▶ Aim
Locate the word "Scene" in the entries below, then gather every line that holds it.

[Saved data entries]
==========
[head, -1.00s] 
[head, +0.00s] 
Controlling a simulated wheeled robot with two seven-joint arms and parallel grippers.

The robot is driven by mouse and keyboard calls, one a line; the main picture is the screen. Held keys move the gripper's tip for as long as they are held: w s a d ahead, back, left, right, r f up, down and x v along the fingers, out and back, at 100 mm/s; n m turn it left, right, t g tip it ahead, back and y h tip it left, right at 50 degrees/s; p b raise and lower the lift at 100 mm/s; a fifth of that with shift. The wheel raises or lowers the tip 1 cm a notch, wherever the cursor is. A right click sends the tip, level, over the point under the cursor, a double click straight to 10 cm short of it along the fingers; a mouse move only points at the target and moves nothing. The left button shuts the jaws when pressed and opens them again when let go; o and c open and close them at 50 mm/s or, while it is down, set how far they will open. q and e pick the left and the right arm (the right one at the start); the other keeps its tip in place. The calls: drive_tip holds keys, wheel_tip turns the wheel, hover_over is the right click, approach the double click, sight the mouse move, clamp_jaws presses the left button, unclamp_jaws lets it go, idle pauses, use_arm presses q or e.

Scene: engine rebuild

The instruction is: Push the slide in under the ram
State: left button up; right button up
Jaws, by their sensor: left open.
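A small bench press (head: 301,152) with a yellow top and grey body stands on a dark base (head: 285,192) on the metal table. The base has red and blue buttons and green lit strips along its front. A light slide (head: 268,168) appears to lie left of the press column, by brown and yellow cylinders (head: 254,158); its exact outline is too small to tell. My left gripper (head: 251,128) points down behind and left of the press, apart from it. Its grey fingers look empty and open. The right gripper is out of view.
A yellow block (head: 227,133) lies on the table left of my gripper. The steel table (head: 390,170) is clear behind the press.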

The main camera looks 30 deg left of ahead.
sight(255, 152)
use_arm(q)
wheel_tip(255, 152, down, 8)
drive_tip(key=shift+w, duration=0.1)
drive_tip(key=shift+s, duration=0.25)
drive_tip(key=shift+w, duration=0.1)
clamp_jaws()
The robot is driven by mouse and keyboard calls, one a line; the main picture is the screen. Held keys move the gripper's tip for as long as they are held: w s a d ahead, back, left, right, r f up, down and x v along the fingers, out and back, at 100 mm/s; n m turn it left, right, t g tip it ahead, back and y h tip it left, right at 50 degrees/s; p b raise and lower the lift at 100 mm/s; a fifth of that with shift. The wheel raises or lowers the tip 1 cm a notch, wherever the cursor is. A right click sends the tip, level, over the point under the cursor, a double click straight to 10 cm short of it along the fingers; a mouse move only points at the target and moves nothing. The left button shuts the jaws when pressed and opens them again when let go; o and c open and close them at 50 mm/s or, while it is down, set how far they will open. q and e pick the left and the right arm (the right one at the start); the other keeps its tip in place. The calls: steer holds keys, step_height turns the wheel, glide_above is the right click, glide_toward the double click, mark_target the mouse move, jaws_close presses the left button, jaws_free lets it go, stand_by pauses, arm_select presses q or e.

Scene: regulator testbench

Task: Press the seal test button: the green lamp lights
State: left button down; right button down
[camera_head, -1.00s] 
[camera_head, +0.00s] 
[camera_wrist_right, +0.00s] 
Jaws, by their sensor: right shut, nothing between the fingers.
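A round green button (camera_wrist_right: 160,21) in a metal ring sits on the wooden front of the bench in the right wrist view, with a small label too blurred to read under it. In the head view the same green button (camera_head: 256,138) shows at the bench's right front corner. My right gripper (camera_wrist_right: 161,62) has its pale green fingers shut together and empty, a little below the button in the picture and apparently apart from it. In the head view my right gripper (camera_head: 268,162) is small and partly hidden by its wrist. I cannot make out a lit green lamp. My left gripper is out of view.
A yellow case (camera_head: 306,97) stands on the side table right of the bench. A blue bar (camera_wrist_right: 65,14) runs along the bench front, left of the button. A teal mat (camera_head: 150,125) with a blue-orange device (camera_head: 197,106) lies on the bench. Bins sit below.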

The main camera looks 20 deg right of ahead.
==========
▶ Response below
Scene: engine rebuild
Scene: regulator testbench

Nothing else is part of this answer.